Conformal symmetry is a natural symmetry in physics since it is the full symmetry of the light cone. If all particles are to get their masses by symmetry breaking then conformal symmetry is the symmetry of the unbroken Lagrangian. Like Yang-Mills theories conformal symmetry has a local extension, namely conformal gravity, a pure metric-based candidate alternative to the non-conformal invariant standard Newton-Einstein theory of gravity. With its dimensionless coupling constant quantum conformal gravity is power counting renormalizable. Since its equations of motion are fourth-order derivative equations conformal gravity has long been thought to possess unacceptable ghost states of negative norm that would violate unitarity. However on constructing the quantum Hilbert space Bender and Mannheim found that this not to be the case. Conformal gravity is thus offered as a completely consistent and unitary quantum theory of gravity, one that requires neither the extra dimensions nor the supersymmetry of string theory.

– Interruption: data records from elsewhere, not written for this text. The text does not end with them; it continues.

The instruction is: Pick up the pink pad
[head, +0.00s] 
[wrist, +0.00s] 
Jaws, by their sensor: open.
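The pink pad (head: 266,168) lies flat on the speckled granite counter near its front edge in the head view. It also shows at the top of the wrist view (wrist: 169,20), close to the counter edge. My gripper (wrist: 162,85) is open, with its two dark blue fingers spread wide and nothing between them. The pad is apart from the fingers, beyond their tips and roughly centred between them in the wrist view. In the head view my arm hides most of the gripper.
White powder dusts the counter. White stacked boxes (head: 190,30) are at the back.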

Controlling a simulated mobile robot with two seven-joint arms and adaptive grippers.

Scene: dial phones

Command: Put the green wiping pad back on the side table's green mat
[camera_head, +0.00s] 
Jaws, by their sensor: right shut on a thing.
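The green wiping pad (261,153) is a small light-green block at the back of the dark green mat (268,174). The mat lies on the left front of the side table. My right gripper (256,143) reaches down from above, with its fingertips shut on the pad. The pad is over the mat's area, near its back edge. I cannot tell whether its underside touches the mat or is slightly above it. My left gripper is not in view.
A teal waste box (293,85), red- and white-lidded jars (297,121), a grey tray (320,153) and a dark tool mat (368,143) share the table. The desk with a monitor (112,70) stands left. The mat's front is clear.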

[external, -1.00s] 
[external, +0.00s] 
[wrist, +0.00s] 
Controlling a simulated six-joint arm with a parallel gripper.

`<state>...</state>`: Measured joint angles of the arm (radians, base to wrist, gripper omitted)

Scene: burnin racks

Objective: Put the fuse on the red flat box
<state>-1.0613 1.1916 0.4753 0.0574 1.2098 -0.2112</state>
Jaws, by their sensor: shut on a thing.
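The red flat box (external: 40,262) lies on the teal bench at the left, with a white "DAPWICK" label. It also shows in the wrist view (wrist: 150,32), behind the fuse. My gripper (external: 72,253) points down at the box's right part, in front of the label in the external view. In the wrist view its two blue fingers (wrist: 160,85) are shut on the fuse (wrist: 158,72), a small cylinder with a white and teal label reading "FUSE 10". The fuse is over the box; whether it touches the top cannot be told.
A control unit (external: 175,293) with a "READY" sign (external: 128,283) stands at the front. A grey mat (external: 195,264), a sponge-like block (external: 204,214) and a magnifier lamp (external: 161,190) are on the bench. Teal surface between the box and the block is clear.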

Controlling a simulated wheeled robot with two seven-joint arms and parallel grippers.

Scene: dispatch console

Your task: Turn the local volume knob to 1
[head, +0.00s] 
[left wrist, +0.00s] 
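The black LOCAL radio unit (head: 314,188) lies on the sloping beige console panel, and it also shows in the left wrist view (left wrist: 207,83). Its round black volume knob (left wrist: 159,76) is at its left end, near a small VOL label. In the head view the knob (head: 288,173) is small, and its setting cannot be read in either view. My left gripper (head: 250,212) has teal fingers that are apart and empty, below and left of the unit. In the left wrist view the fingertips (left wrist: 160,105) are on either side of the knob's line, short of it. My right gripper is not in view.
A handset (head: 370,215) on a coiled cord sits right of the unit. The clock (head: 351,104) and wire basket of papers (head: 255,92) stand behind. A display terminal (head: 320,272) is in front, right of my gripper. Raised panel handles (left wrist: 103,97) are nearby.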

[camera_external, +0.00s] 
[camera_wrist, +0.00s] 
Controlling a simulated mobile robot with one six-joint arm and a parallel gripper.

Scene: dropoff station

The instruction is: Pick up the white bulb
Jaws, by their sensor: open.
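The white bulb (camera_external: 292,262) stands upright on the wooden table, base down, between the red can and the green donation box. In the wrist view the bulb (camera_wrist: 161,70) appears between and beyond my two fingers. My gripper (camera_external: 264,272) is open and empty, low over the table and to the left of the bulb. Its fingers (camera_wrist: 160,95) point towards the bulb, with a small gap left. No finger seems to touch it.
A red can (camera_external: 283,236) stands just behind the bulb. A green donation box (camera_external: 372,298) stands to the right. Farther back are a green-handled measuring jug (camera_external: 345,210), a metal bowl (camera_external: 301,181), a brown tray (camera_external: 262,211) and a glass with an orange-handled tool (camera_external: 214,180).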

As formulated via local conformal invariance there is no intrinsic classical gravity, with gravity instead being intrinsically quantum-mechanical, with the observed classical gravity being output rather than input. The contribution of the graviton loops of conformal gravity enables conformal gravity to solve the cosmological constant problem. Like Yang-Mills the potential of conformal gravity contains both a Newtonian term and a linear potential. Together with a quadratic potential that the theory also contains conformal gravity is able to explain the systematics of galactic rotation curves without any need for galactic dark matter. Since all mass is to be dynamical there cannot be a fundamental double-well Higgs potential in the theory. Instead, the Higgs boson is generated dynamically, with the hierarchy problem then being solved.

This talk is part of the Quantum Fields and Strings Seminars series.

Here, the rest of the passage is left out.